Tiabeanie ist 19 und einzige Prinzessin des trostlosen Märchen-Stadtstaats „Dreamland“. Ihre Mutter starb. Ihr Vater, bräsiger Mix aus Homer Simpson und Donald Trump, will sie verheiraten, für neue Adels-Allianzen. Der Thron aus Schwerten, an dem sich Beans Verlobter versehentlich ersticht, ist die bisher einzige große Hommage an „Game of Thrones“. Die Vorschauen und Trailer, die Beans Flucht in die Wildnis zeigen, trügen: Netflix bot sieben der ersten zehn Folgen für Rezensionen. Bisher ist „Disenchantment“ keine Heldenreise, Quest, Odyssee durch Zauberwelten. Und leider auch keine Coming-of-Age- oder Freundschafts-Serie:

Bean ist Alkoholikerin. Ihr fehlen Ziele, besonderes Talent. Und jedes Interesse am Elend der Dörfler und Diener um sie herum. Eine Slacker- und Fremdschäm-Figur wie aus Lena Dunhams „Girls“ oder „Broad City“. Beans geheimnisvollstes Hochzeitsgeschenk heißt Luci – ein katzenhafter Dämon im Stil von Stewie („Family Guy“), der Bean einredet, sie hätte Spaß, je mehr sie eskalieren lässt. Elfo – ein naiver 18jähriger, der das Pralinen-Förderband im Elfenreich verließ, weil er das wahre, bittere, blutige Leben kennen lernen will – beginnt als moralisches Gegengewicht zu Luci. Doch weil sich Elfo in Bean verliebt, kippt die Figurendynamik: ein nihilistischer Dämon. Eine desinteressierte Antiheldin. Und ein weinerlicher, notgeiler Elf – ebenfalls mehr Teufelchen als Engel.

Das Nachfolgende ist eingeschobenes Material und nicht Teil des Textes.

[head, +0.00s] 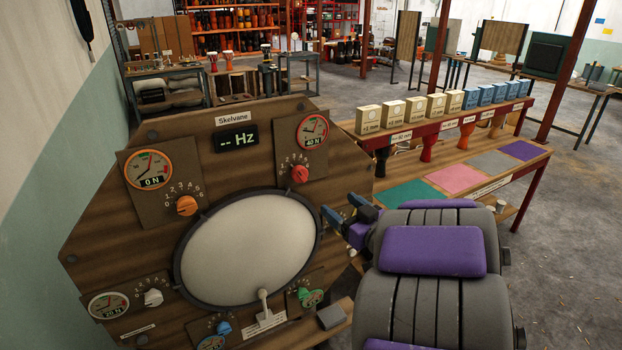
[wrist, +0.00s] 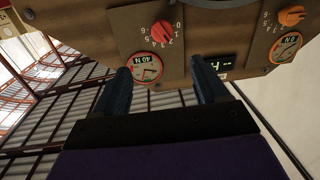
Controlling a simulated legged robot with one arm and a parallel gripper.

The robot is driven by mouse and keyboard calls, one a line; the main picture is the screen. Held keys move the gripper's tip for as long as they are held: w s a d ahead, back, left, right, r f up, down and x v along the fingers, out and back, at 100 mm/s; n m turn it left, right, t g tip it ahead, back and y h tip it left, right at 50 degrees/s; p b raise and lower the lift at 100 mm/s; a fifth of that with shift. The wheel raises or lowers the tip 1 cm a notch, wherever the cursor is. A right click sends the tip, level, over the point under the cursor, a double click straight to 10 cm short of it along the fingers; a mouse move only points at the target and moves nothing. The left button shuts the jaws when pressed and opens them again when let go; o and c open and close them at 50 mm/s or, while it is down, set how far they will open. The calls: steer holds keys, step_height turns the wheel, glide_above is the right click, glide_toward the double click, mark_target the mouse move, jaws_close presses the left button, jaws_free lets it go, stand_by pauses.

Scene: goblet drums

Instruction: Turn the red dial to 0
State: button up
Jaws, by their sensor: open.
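The red dial (head: 300,174) is a small knob on the upper right of the brown wooden drum panel, under a numbered scale. Its gauge (head: 312,132) above reads 40 N. The number the dial points to is too small to read surely. In the wrist view the red dial (wrist: 162,34) shows upside down at the top, beyond the fingertips and between their lines. My gripper (head: 345,208) is open and empty, with blue fingers, to the lower right of the dial and apart from it. Both fingers also show in the wrist view (wrist: 160,66).
White (head: 153,298), blue (head: 223,328) and green (head: 304,293) dials sit lower. The pale drumhead (head: 247,248) fills the centre. A bench with boxes (head: 437,106) stands right.

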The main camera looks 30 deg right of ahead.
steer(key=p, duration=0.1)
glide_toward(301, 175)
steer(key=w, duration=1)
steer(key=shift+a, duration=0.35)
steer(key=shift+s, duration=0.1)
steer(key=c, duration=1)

Warum will diese kantige, feministisch angelegte Figur zwei kindliche Störer bemuttern? Warum spielt jede Episode im trostlosen Schloss? Und warum häuft Bean bei allem, was sie halbherzig versucht, versehentlich Leichenberge an? „Disenchantment“ nimmt Klischees aus „Shrek“, „Die Brautprinzessin“, Monty Python. Baut daraus zahnlose, beliebige Plots. Dass Episoden fünf Minuten länger dauern als in bisherigen Groening-Serien heißt leider: vielen Scherzen fehlen Tempo, Dichte, Schwung.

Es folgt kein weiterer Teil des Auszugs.